2. Die neue Konstruktion, bestehend aus einem Stück fester Reling mit 360° verstellbaren Solarpanelen, kann man als Kunstwerk bezeichnen. Sunny, der begnadete Mechaniker mit Spezialgebiet Niro-Stahl, hat uns mit seiner akribischen und feinen Arbeit wirklich beeindruckt. Seine umgebaute Relingsstütze bezeichnet er selbst unbescheiden als piece of art. Von seiner Frau, die mit ihm arbeitet, erfahren wir, dass er selbst bereits einmal alleine um die Welt gesegelt ist, mit dem Ziel, die Oper in Sidney zu sehen. Der restliche Weg von Australien nach Hause war dann nur die Heimreise. Danach wurde er sesshaft im übertragenen Sinne. Mit Kind und Frau verlässt er mit seiner modifizierten Segelyacht Bulgarien, um auf die Kanaren zu ziehen. Also nicht nur passioniert in seiner Arbeit, sondern höchst authentisch und sehr freundlich. Das Ärgerliche an dem Solarpanelprojekt ist nur, dass es eigentlich das Ausbessern der schlechten Arbeit der Werft in San Giorgio ist.
3. Wir haben erfolgreich auf eine Lithiumbatterie umgerüstet, die uns nun doppelt so lange Strom liefern soll wie die alten Bleibatterien. Gleichzeitig konnte der Elektriker einiges an Spaghetti, wie er den Kabelsalat nennt, vereinfachen und auf einen aktuellen Stand bringen. Zweiteres bedeutete aber auch, dass er deutlich mehr Arbeitszeit gebraucht hat als erwartet und wir somit in Bezug auf alle eigenen to-dos unter Deck blockiert waren, da wieder einmal tagelanges Arbeitschaos herrschte. Als uns Javier nach Tagen verlassen hat, fühlte es sich fast so an, als würden wir ein Crewmitglied verabschieden.

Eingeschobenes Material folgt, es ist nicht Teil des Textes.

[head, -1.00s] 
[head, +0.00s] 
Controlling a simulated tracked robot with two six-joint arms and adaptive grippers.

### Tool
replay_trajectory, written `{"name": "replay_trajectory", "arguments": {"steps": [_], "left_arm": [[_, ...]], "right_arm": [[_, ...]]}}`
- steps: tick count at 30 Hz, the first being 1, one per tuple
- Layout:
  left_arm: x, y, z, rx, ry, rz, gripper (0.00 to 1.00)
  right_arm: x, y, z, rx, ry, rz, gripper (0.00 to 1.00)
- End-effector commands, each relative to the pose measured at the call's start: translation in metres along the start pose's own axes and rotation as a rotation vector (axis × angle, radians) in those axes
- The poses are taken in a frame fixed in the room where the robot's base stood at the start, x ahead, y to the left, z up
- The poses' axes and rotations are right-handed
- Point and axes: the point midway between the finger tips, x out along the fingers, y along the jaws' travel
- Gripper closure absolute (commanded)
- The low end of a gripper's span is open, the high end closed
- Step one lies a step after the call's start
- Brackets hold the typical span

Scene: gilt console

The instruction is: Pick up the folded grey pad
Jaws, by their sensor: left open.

4. Die Yanmar-Partnerfirma, die uns versichert hatte, dass sie das Service machen, kündigte uns am letzten möglichen Tag dann an, dass sie derzeit nicht einmal auf Gran Canaria sind und es sich somit nicht ausgeht. Um die Lichtmaschine und den Keilriemen hat sich jedoch Javier gekümmert – Öl nachfüllen schaffen wir gerade noch selbst.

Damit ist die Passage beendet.